Peserta didik berusaha untuk menguasai sejumlah besar bahan dan pola-pola kegiatan secara efisien tanpa refleksi. Keterampilan-keterampilan barunya segera digunakan dalam masyarakat. Guru berfungsi sebagai direktur belajar, lebih banyak tugas-tugas pengelolaan dari pada penyampaian dan pendalaman bahan.

Keempat, pendidikan interaksional. Ini suatu konsep pendidikan berlandaskan pemikiran manusia sebagai makhluk sosial yang senantiasa berinteraksi dan bekerjasama dengan manusia lainnya. Pendidikan sebagai salah satu bentuk kehidupan juga berintikan kerja sama dan interaksi. Dalam pendidikan interaksional menekankan interaksi dua pihak dari guru kepada peserta didik dan dari peserta didik kepada guru.

Lebih dari itu, dalam teori pendidikan ini, interaksi juga terjadi antara peserta didik dengan materi pembelajaran dan dengan lingkungan, antara pemikiran manusia dengan lingkungannya. Interaksi terjadi melalui berbagai bentuk dialog. Dalam pendidikan interaksional, belajar lebih sekedar mempelajari fakta-fakta.

Peserta didik mengadakan pemahaman eksperimental dari fakta-fakta tersebut, memberikan interpretasi yang bersifat menyeluruh serta memahaminya dalam konteks kehidupan. Filsafat yang melandasi pendidikan interaksional yaitu filsafat rekonstruksi sosial.

Penutup
Telaah lengkap atas tindakan manusia dalam fenomena pendidikan melampaui kawasan ilmiah dan memerlukan analisis yang mandiri atas data pedagogik (pendidikan anak) dan data andragogi (pendidikan orang dewasa). Adapun data itu mencakup fakta (das sein) dan nilai (das sollen) serta jalinan antara keduanya. Data faktual tidak berasal dari ilmu lain tetapi dari objek yang dihadapi (fenomena) yang ditelaah Ilmuwan itu (pedagogik dan andragogi) secara empiris.

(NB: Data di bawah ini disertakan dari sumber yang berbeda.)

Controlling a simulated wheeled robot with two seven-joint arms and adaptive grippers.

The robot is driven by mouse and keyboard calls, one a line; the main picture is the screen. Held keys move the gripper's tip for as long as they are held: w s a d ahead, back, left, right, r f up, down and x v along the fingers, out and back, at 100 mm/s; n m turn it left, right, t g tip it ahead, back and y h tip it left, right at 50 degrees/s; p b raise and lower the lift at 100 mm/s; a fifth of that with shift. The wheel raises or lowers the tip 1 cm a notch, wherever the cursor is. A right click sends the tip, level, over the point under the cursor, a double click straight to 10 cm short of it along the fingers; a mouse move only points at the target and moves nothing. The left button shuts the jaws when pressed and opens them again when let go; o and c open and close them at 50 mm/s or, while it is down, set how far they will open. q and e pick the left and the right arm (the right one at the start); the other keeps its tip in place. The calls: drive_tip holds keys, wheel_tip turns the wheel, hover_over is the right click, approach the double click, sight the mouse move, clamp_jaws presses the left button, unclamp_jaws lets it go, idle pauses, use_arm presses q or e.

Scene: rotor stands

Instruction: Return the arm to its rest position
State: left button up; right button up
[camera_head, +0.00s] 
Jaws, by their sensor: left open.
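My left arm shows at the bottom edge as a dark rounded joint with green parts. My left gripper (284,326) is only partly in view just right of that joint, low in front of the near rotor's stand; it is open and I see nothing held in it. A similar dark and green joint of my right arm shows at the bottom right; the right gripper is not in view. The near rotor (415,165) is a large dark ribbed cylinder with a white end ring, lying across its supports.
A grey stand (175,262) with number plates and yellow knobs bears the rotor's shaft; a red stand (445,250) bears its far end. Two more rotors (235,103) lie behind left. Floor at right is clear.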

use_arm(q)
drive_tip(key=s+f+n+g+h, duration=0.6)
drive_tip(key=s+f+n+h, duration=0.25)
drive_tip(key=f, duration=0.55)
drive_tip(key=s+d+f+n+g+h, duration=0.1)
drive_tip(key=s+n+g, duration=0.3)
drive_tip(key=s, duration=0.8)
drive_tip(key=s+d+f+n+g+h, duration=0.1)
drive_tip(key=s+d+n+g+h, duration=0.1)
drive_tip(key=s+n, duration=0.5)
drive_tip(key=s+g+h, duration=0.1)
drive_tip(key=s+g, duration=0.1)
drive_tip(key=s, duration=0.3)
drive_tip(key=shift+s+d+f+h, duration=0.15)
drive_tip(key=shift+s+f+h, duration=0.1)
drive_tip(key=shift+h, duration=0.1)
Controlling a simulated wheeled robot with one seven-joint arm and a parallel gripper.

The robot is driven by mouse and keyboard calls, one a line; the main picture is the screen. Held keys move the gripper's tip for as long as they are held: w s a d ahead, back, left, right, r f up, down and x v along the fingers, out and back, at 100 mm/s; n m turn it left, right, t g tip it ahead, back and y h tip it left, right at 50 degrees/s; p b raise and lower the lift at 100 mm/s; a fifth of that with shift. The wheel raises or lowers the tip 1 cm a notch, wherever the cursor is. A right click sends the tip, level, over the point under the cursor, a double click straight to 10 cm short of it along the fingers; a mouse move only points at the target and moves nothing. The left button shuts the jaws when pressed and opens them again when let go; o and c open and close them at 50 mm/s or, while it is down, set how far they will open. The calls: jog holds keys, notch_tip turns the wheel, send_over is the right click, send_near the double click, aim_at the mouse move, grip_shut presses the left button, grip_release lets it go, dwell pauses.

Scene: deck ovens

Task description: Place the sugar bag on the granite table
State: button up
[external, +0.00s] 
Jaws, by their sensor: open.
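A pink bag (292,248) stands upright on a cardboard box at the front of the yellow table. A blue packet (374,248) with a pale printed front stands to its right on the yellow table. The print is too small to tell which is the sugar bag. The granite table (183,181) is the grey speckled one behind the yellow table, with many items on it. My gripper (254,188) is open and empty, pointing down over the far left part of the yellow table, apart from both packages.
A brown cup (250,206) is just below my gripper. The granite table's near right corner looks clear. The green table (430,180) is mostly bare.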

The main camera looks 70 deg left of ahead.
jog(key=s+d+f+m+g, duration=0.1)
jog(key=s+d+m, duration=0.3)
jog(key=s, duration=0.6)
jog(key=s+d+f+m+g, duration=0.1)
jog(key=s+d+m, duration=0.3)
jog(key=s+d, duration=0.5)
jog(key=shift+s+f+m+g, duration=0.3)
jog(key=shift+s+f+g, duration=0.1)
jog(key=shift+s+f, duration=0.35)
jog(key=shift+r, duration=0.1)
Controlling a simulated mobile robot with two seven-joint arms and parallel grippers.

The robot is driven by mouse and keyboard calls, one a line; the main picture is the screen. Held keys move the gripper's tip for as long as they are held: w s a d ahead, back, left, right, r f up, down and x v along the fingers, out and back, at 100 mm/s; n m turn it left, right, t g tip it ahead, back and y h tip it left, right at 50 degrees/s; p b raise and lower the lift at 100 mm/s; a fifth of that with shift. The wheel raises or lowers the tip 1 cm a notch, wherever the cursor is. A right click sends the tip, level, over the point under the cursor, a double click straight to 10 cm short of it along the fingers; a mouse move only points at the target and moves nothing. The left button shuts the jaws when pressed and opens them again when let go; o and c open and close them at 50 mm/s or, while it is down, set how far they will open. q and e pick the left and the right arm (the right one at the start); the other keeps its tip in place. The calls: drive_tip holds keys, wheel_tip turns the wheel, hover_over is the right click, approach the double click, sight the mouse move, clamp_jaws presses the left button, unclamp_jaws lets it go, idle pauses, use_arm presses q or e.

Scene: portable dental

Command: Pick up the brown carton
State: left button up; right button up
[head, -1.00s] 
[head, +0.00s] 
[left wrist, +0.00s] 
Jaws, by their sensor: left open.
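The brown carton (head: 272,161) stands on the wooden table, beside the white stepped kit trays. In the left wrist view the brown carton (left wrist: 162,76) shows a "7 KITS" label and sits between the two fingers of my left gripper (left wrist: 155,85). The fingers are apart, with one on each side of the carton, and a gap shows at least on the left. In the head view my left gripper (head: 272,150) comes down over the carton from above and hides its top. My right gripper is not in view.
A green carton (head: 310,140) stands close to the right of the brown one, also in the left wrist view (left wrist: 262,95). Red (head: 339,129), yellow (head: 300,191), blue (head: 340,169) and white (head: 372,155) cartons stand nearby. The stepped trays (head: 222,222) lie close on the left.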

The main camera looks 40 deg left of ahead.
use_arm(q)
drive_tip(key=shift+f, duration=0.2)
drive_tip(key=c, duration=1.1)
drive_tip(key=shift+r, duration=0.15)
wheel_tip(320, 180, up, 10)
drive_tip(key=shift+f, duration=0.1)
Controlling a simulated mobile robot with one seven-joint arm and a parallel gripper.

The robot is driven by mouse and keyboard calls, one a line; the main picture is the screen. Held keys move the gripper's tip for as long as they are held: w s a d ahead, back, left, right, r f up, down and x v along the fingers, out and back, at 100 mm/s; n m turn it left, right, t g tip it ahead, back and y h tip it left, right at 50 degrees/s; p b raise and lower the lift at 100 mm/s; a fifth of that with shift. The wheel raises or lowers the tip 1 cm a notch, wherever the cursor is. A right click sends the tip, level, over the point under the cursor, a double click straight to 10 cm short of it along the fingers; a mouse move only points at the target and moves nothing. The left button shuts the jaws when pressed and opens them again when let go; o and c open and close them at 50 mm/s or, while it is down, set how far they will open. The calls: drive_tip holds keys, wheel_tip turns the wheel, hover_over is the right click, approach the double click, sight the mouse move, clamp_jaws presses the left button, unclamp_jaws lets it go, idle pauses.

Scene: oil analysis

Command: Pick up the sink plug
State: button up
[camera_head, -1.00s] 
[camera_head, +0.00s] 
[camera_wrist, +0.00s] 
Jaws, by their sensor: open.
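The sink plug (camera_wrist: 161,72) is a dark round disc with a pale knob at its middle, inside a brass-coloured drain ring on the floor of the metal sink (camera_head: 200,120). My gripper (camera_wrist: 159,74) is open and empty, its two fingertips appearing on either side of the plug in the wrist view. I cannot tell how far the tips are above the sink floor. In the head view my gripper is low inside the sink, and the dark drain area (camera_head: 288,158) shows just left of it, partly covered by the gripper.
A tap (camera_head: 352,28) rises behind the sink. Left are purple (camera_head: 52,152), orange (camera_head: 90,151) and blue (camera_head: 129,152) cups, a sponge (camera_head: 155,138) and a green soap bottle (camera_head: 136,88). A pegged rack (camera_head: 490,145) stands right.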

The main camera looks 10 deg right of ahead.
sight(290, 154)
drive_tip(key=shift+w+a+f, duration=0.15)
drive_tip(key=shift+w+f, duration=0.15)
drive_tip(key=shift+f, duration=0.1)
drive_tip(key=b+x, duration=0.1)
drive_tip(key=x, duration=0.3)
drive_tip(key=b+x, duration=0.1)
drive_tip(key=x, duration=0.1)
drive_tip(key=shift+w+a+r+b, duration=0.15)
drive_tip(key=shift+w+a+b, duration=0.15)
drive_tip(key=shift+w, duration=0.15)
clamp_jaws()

Begitu pula data nilai (normatif) tidak berasal dari filsafat tertentu melainkan dari pengalaman atas manusia secara hakiki. Itu sebabnya pedagogi dan andragogi memerlukan jalinan antara telaah ilmiah dan telaah filsafah.

Selalu saja begitu. Dalam pendidikan ada dua kutub yang mesti selaras dan padu. Dalam bahasa agama, dia dikenal dengan habllumminannaas dan hablumminallah. Tanpa itu maka efektifitas pendidikan nasional akan selalu menemukan kendala.